DIRECTIONS FOR THIS TASK:
Copy all of the material below exactly.

___ INFORMATION SHOWN

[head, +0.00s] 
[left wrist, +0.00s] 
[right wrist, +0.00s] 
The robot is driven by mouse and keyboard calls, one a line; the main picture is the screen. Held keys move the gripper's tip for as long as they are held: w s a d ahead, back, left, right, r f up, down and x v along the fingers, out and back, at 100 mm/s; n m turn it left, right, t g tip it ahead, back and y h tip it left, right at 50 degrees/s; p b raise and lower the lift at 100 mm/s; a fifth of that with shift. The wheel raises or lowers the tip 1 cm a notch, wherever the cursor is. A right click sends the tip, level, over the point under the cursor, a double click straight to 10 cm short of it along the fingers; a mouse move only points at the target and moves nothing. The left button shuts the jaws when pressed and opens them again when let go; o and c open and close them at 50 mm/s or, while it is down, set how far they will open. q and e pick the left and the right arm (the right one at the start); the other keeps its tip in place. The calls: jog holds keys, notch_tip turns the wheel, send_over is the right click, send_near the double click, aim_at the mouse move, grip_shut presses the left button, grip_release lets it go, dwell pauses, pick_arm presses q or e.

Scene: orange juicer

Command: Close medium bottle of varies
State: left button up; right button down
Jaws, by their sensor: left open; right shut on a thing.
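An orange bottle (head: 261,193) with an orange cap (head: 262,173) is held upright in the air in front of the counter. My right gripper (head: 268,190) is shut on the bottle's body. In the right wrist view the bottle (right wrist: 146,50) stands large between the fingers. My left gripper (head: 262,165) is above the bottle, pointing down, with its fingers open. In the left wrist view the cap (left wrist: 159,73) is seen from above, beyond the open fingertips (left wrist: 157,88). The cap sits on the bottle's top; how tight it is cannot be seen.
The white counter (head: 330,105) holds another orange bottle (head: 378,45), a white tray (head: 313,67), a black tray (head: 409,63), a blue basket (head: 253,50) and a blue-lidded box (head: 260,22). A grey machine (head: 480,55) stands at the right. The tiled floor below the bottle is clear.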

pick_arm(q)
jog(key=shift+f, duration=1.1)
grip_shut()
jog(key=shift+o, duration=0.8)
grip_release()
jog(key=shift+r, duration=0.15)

______

CORRECT RESPONSE:
[head, +0.00s] 
[left wrist, +0.00s] 
[right wrist, +0.00s] 
The robot is driven by mouse and keyboard calls, one a line; the main picture is the screen. Held keys move the gripper's tip for as long as they are held: w s a d ahead, back, left, right, r f up, down and x v along the fingers, out and back, at 100 mm/s; n m turn it left, right, t g tip it ahead, back and y h tip it left, right at 50 degrees/s; p b raise and lower the lift at 100 mm/s; a fifth of that with shift. The wheel raises or lowers the tip 1 cm a notch, wherever the cursor is. A right click sends the tip, level, over the point under the cursor, a double click straight to 10 cm short of it along the fingers; a mouse move only points at the target and moves nothing. The left button shuts the jaws when pressed and opens them again when let go; o and c open and close them at 50 mm/s or, while it is down, set how far they will open. q and e pick the left and the right arm (the right one at the start); the other keeps its tip in place. The calls: jog holds keys, notch_tip turns the wheel, send_over is the right click, send_near the double click, aim_at the mouse move, grip_shut presses the left button, grip_release lets it go, dwell pauses, pick_arm presses q or e.

Scene: orange juicer

Command: Close medium bottle of varies
State: left button up; right button down
Jaws, by their sensor: left open; right shut on a thing.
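An orange bottle (head: 261,193) with an orange cap (head: 262,173) is held upright in the air in front of the counter. My right gripper (head: 268,190) is shut on the bottle's body. In the right wrist view the bottle (right wrist: 146,50) stands large between the fingers. My left gripper (head: 262,165) is above the bottle, pointing down, with its fingers open. In the left wrist view the cap (left wrist: 159,73) is seen from above, beyond the open fingertips (left wrist: 157,88). The cap sits on the bottle's top; how tight it is cannot be seen.
The white counter (head: 330,105) holds another orange bottle (head: 378,45), a white tray (head: 313,67), a black tray (head: 409,63), a blue basket (head: 253,50) and a blue-lidded box (head: 260,22). A grey machine (head: 480,55) stands at the right. The tiled floor below the bottle is clear.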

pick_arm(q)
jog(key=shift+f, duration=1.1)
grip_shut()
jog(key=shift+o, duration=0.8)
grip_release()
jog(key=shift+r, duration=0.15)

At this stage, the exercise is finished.